-- START OF TASK INPUT --

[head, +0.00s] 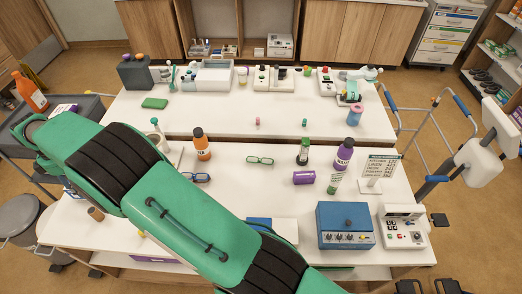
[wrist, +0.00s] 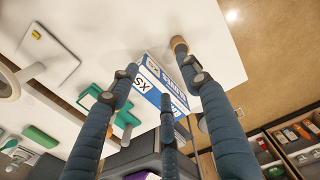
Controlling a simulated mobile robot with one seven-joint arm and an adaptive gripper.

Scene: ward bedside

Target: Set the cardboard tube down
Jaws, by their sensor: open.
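The cardboard tube (head: 96,214) is a short brown cylinder on the white near table, close to its left edge, beside my arm. In the wrist view the tube (wrist: 179,44) shows as a brown round end just beyond the tip of the right-hand finger, near the table edge. My gripper (wrist: 158,72) is open, its dark fingers spread. Whether a finger touches the tube I cannot tell. In the head view my green arm crosses the near table and my gripper is hidden.
A blue and white box (wrist: 160,82) lies beyond the fingers, close to the tube.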

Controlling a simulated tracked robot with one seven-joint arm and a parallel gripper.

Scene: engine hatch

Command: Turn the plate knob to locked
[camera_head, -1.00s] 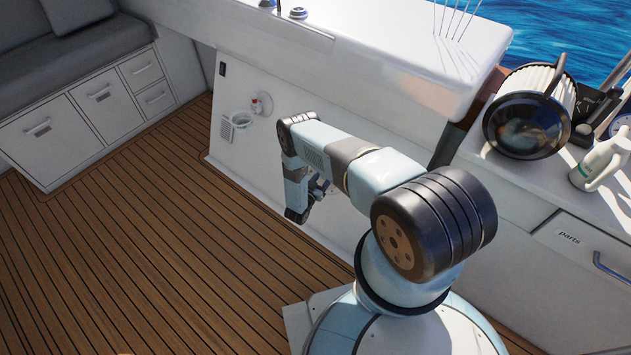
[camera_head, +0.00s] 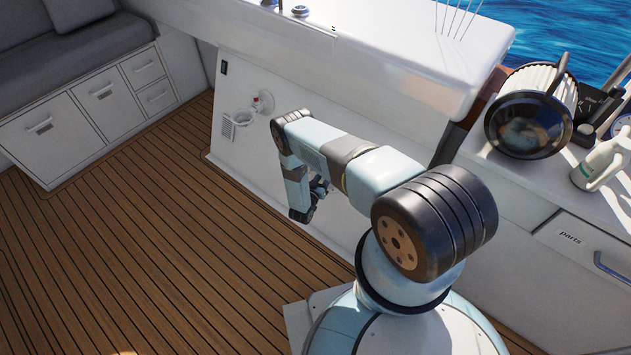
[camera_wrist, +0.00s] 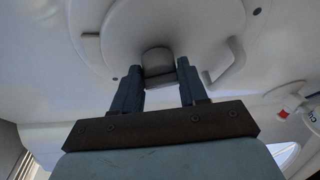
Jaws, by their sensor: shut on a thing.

-- END OF TASK INPUT --

**REQUIRED TASK:**
Every line in the data that holds "robot" should be copied out.

**WORKED ANSWER:**
Controlling a simulated mobile robot with one seven-joint arm and an adaptive gripper.
Controlling a simulated tracked robot with one seven-joint arm and a parallel gripper.

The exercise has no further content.